I admit I haven’t always felt safe. In fact, one of the most unsafe times in my life was after my father died in the summer of 2006. I wasn’t aware of it in exactly those terms at the time, but in the years that have followed, I’ve thought a lot about this human drive for safety.
I think we all recognize the desire for physical safety. We lock our doors. We look twice to cross the street. But emotional safety is sort of nebulous. Undefined.
I find safety in relationships and in roles. I didn’t realize how glued I was to my parents and my identity as a daughter until I lost my dad, and then three years later, when I lost my mom. Over time, I’ve examined how magnetized I was to them, even though I was an independent woman. I bought my own home, alone, at age 29. Umm….it was 10 minutes from their house.
I suppose it should be of no surprise that I decided to title my unfinished book Safe Place.
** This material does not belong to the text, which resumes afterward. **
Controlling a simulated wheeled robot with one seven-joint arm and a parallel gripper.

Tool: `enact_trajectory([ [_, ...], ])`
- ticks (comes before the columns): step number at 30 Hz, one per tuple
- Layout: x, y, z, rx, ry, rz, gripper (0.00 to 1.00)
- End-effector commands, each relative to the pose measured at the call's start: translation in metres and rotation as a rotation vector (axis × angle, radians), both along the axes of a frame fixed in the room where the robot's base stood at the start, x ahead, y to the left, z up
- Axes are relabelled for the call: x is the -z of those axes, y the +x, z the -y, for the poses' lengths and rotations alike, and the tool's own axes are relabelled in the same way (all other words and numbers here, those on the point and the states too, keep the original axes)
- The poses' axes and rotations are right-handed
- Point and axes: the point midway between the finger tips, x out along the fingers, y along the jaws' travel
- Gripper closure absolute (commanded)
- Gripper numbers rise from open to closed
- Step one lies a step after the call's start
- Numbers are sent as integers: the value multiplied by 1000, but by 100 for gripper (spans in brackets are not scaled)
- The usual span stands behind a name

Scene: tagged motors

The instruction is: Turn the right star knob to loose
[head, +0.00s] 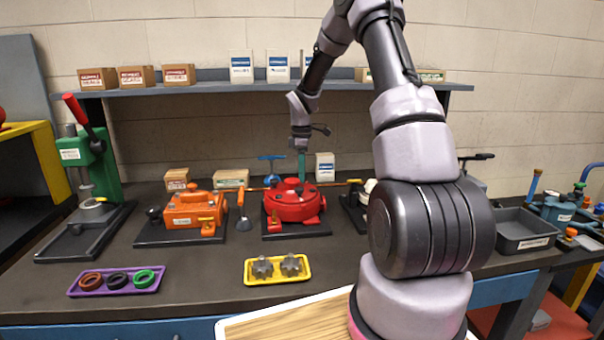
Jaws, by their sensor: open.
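Two dark grey star-shaped knobs, the left one (262,268) and the right one (290,265), lie side by side in a small yellow tray (250,280) at the front middle of the bench. A red round motor (294,205) stands behind the tray on a dark base plate. Small details on its top are too small to tell, including any star knobs or markings there. My gripper (302,172) points down above the back of the red motor, with teal fingers. It is open, and nothing shows held in it. Whether its tips touch the motor cannot be told.
An orange motor (195,213) and a green press (90,165) stand to the left. A purple tray (75,290) with rings lies front left. A grey bin (520,243) is at right. A shelf (215,89) runs behind. My arm hides part of the right bench.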

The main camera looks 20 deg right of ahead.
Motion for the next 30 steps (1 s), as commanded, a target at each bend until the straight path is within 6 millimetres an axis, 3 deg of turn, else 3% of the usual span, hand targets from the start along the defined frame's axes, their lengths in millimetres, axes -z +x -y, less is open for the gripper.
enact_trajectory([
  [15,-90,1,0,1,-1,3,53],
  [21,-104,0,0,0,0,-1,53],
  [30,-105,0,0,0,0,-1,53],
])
Place references my relationship and role with my parents and it references their home, the place I did a lot of my grieving while cleaning out their house. Eight years have elapsed now, and I am getting ready to sell that place, so dear to my heart.
So how can we feel safe? I don’t think emotional safety looks exactly the same for each person, but we all yearn for it. We all search for it. We hold jobs to feel safe. We marry to feel safe. We build homes and surround ourselves with comforts to feel safe. But do we feel safe?
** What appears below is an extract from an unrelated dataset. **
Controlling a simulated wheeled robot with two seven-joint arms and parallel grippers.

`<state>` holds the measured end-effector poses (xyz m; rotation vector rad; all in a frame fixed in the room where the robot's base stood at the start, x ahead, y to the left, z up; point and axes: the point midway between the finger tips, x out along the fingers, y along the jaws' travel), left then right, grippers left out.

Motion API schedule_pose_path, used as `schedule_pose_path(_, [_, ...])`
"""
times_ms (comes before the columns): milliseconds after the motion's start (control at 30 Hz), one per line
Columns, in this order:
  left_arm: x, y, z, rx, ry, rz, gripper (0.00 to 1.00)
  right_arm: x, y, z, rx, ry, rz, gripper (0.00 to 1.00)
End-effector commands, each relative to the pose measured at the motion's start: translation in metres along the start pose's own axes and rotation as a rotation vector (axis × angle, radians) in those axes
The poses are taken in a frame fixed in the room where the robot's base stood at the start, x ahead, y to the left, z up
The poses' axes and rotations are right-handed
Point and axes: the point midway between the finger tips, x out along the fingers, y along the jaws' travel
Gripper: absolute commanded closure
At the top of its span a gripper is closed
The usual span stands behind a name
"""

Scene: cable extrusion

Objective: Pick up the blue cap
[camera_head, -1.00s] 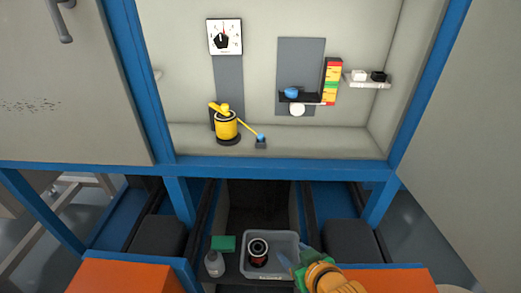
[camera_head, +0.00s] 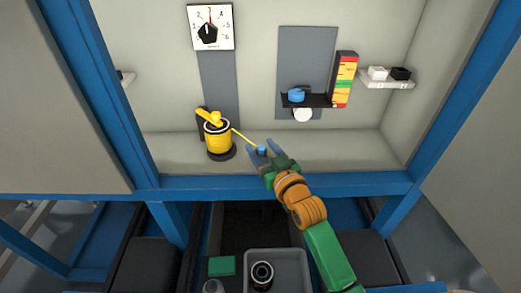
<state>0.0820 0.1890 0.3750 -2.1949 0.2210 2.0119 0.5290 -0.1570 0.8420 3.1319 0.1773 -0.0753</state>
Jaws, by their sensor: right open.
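A small blue cap (camera_head: 261,149) sits on the cabinet floor at the end of a thin yellow rod or cable. My right gripper (camera_head: 264,146) is open, with its grey-blue fingers on either side of this cap in the picture; whether they touch it, I cannot tell. The dark block seen under the cap before is now mostly hidden by the gripper. A second, larger blue round piece (camera_head: 297,95) rests on a black shelf on the back wall. My left gripper is not in view.
A yellow cylinder (camera_head: 218,140) with a lever stands left of the gripper. A dial (camera_head: 211,28) hangs above it. The blue cabinet frame (camera_head: 340,186) runs under my right arm. A grey bin (camera_head: 302,262) with a black-and-white round part stands below. The floor right of the gripper is clear.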

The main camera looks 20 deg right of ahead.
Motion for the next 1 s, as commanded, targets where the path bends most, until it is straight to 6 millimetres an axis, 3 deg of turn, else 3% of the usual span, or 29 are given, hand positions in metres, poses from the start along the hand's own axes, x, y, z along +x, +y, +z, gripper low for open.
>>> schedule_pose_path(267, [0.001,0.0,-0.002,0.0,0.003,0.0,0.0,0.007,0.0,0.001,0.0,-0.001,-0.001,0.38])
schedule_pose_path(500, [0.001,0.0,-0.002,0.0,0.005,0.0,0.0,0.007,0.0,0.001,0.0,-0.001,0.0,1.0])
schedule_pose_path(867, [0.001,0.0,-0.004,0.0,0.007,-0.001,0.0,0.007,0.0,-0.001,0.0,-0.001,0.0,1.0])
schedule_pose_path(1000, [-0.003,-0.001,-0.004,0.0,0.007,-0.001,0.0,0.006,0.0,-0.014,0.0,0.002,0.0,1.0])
God knows we live in an unsafe world, and he cares whether we feel safe. How do I know? Because so many Bible verses remind us of the safety God provides. Now that I’m thinking of safety, I notice the verses all the time. They speak of refuge, rest, safety and peace.
When I don’t feel safe, I look at those verses, but what’s even more encouraging for me is looking back and seeing how God personally watched over me in unsafe places.
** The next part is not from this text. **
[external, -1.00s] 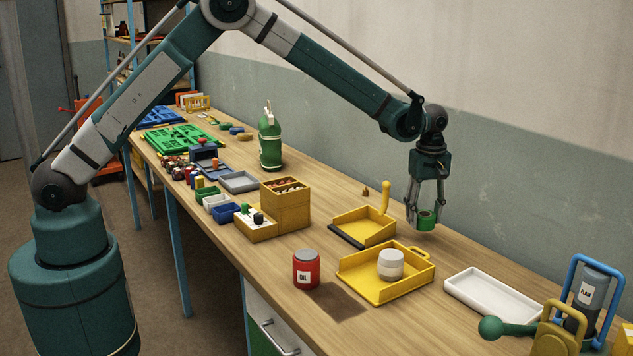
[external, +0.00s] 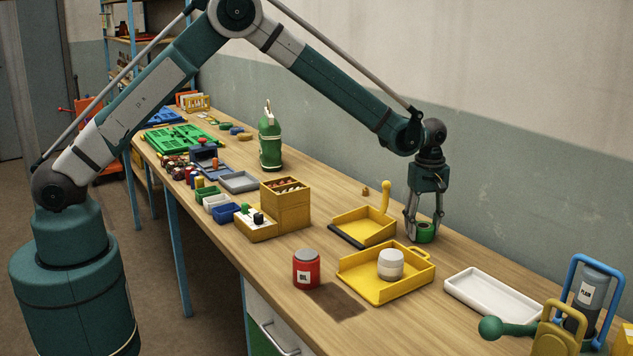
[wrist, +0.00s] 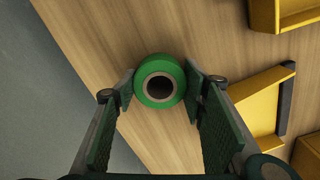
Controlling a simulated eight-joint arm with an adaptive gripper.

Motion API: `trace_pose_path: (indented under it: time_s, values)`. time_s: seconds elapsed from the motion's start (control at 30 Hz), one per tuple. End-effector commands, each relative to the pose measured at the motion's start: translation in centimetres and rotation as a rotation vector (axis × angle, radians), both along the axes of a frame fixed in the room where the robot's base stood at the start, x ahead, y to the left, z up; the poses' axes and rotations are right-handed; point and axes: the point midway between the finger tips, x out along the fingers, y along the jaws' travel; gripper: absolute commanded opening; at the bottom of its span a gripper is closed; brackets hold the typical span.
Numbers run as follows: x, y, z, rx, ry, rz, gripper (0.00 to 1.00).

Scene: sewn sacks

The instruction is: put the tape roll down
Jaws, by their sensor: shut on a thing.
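The tape roll (external: 426,233) is a green ring with a pale core and a dark hole. My gripper (external: 424,232) is shut on it, with one finger on each side. The roll is level and at or just above the bare wooden table top; I cannot tell whether it touches. In the wrist view the tape roll (wrist: 145,88) sits between the tips of my gripper (wrist: 160,85), its hole facing the camera.
A yellow dustpan (external: 365,226) stands close on the left. A yellow tray (external: 358,284) with a grey-white jar (external: 390,264) is in front, and a white tray (external: 494,295) lies to the right. The wall (external: 520,190) is behind. Bare wood surrounds the roll.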

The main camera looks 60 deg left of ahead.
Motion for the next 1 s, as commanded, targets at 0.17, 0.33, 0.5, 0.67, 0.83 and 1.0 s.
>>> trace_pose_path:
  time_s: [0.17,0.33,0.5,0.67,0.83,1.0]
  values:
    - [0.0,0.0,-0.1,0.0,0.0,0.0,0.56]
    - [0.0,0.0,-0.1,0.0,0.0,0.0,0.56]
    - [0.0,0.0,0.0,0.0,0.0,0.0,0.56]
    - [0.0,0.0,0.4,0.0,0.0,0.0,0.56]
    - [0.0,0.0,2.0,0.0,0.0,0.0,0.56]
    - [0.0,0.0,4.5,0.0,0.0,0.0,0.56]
I think of the dream job I needed in order to get out of a dead-end situation. I won it though another person had accepted the position. I think of the guy I adored who married someone else and then abused her. I think of my husband Richard who married me a few months before Mom died. I wasn’t alone at her funeral, and I wasn’t alone in my grief. Would the God who took me through all that and more now turncoat on me? No. He won’t on you, either.
At Christmastime 2007, I bought a tapestry at my new church and hung it above my bed. It pictured a regal lion relaxing with a lamb. My life was in tatters at the time. I was mourning the death of my father and the loss of that man whom I thought would be my new safe place.
I still have the tapestry over the bed. I realized one day the word “safety” is woven into the fibers above the lion. I was picking out the word “safety” before I ever recognized it was a thread in my life and in my story.
There it was on the wall – the answer to where to find safety.
“I will lie down and sleep in peace, for you alone, Lord, make me dwell in safety.” ~ Psalm 4:8.
In an unsafe world where jobs are lost, people leave, and death hunts us, we must look outside of this atmosphere to find the source of safety. That’s how we find a safe place.